Set in the outback surrounding the Ikara-Flinders Ranges, the 1850s-era Arkaba Conservancy is a five-star bush experience where 2 percent of the room rate goes directly to conservation. It’s a scenic five-hour drive from Adelaide—or an hour-long privately chartered flight—to reach the retreat, which features four en suite guest rooms and a private cottage. All have verandas and are furnished with fleece-wrapped headboards; two have deep soaking tubs. There’s no Wi-Fi or television, just a small library with a fireplace; a swimming pool facing Arkaba Creek; and plenty of resident wildlife, including emus, kangaroos, mouse-size marsupials called dunnarts, and yellow-footed rock wallabies. Visitors explore Wilpena Pound and the Elder Range via bush walk, jeep safari, or the property’s single-engine plane, which offers bird’s-eye views of the landscape; a helicopter carries hikers to remote trails. Three nights from $1,660.

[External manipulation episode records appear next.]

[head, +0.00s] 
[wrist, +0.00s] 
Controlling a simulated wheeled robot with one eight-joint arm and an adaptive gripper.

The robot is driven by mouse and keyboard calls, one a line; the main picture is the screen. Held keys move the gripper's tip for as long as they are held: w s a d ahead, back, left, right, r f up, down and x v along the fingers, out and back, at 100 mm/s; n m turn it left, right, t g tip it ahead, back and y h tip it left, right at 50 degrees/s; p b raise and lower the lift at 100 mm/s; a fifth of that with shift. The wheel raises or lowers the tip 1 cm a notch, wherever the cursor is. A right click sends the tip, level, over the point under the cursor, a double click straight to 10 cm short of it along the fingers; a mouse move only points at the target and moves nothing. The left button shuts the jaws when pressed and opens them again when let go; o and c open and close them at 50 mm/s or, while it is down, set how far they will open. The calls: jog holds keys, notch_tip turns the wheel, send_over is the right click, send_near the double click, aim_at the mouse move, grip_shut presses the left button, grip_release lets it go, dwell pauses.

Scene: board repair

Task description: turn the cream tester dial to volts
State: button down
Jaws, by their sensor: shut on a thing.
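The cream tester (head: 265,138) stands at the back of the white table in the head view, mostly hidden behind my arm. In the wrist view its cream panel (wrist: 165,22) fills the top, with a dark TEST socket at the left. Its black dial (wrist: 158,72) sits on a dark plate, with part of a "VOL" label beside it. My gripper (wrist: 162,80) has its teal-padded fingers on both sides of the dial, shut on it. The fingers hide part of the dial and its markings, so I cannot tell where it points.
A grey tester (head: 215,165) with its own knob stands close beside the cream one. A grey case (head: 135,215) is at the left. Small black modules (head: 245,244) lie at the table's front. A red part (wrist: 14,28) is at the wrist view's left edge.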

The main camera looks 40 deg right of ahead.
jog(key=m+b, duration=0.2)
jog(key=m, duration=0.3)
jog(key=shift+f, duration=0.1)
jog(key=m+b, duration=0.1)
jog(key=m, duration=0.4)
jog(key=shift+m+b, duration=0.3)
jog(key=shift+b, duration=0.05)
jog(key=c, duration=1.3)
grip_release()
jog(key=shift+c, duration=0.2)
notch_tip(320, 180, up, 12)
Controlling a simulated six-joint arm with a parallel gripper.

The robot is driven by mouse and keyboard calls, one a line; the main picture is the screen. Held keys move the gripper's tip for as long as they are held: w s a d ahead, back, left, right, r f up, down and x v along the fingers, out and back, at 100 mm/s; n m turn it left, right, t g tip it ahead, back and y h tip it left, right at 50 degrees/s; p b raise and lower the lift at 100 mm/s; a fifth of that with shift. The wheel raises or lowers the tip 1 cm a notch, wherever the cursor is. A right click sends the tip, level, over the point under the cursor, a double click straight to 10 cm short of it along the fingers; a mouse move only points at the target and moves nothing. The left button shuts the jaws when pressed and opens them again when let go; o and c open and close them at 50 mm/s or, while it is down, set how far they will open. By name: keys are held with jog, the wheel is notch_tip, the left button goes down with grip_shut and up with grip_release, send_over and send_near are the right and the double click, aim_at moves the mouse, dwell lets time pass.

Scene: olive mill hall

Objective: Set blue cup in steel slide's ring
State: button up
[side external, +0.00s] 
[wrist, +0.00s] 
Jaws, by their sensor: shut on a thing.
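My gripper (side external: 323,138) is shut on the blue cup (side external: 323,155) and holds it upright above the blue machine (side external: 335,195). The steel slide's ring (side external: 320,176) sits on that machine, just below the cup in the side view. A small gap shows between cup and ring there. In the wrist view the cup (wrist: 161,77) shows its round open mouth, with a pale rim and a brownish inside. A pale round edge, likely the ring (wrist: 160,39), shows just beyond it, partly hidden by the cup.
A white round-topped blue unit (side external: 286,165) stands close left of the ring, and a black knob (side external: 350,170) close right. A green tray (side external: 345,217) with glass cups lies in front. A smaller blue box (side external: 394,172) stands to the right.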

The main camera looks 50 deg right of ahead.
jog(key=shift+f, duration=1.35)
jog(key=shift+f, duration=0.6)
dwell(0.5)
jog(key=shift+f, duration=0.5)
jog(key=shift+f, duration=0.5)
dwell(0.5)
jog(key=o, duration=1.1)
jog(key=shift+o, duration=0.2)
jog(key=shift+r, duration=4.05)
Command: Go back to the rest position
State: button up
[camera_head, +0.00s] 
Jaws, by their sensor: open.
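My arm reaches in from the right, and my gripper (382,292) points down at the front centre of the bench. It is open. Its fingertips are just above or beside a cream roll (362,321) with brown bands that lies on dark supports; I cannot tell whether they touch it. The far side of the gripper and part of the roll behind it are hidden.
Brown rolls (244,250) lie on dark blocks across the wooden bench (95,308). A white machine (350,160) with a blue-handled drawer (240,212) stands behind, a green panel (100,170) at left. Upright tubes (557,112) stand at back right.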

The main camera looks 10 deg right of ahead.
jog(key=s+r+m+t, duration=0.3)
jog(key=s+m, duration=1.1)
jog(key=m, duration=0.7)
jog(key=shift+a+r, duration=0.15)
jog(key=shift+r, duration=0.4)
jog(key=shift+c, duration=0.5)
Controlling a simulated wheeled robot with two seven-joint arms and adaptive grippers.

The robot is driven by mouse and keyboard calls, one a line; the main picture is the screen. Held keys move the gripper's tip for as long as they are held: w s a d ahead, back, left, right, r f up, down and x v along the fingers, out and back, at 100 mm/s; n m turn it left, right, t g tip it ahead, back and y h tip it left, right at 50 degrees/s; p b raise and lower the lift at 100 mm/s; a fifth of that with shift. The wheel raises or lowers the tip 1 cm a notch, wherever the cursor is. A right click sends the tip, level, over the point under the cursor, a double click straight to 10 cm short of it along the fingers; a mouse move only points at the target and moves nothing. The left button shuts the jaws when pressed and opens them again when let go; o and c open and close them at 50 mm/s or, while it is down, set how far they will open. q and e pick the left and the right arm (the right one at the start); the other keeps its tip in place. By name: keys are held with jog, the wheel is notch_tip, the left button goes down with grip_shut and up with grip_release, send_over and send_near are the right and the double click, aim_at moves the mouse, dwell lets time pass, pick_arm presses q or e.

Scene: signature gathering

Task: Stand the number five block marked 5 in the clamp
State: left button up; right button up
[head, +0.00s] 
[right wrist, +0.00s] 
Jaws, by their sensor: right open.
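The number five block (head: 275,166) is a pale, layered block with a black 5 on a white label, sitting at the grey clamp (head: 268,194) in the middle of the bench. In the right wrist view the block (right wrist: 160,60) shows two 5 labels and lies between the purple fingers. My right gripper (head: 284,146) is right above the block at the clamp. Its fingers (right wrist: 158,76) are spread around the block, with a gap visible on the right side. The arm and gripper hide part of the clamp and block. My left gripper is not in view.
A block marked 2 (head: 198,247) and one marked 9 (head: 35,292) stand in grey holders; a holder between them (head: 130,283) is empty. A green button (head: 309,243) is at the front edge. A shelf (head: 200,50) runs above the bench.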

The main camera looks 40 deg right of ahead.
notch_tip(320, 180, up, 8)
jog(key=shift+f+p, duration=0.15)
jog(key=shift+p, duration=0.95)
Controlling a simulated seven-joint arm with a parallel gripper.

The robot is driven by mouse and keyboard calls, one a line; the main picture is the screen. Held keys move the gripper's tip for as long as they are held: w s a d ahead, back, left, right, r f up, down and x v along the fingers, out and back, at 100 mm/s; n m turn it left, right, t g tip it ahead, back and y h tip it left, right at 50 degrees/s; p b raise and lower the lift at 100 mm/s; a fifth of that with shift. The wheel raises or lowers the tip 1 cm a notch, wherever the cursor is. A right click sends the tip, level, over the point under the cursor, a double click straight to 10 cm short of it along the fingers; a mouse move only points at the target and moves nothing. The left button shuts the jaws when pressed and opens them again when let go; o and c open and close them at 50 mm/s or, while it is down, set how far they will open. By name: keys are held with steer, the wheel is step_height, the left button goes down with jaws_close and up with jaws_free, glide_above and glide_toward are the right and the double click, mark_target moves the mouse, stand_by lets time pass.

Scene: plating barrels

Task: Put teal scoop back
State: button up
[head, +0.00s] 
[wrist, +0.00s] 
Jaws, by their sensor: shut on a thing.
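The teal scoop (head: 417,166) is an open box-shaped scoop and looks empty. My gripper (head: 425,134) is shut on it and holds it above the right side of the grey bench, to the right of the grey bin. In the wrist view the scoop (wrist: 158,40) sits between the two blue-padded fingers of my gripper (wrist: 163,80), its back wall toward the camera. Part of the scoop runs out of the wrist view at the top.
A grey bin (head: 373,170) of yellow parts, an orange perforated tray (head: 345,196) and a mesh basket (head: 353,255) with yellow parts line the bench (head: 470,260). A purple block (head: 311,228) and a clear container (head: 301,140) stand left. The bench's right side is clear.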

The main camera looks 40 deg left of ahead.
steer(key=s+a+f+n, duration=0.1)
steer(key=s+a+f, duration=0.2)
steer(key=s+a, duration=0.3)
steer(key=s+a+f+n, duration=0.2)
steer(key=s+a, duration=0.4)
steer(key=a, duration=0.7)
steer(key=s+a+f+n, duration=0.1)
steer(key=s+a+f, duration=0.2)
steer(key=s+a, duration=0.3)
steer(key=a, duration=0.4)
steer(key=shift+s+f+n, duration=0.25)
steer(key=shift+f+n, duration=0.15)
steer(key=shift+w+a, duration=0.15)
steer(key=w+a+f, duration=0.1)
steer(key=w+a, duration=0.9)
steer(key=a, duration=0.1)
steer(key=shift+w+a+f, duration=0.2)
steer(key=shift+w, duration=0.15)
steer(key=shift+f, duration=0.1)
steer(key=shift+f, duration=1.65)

At the southern tip of Australia’s Great Barrier Reef, this eco-resort lies on a protected coral cay surrounded by a sanctuary for more than 1,200 species of marine life, including manta rays, turtles, and reef sharks. The island is one of the world’s top sites for snorkeling and diving, and daily activities include snorkeling tours in a glass-bottomed boat (equipment included), as well as nature walks that showcase the island’s history and ecosystem. Guests commit to a sustainability pledge that requires them to keep their distance from wildlife and to minimize their energy and water usage during their stay. Close to half of the resort’s 44 rooms are set along Sunrise Beach; two tented rooms offer lagoon views from private balconies. Seair Pacific offers daily flights to Lady Elliot Island from Hervey Bay/Fraser Coast, Bundaberg, Brisbane, and the Gold Coast. From $120, all inclusive.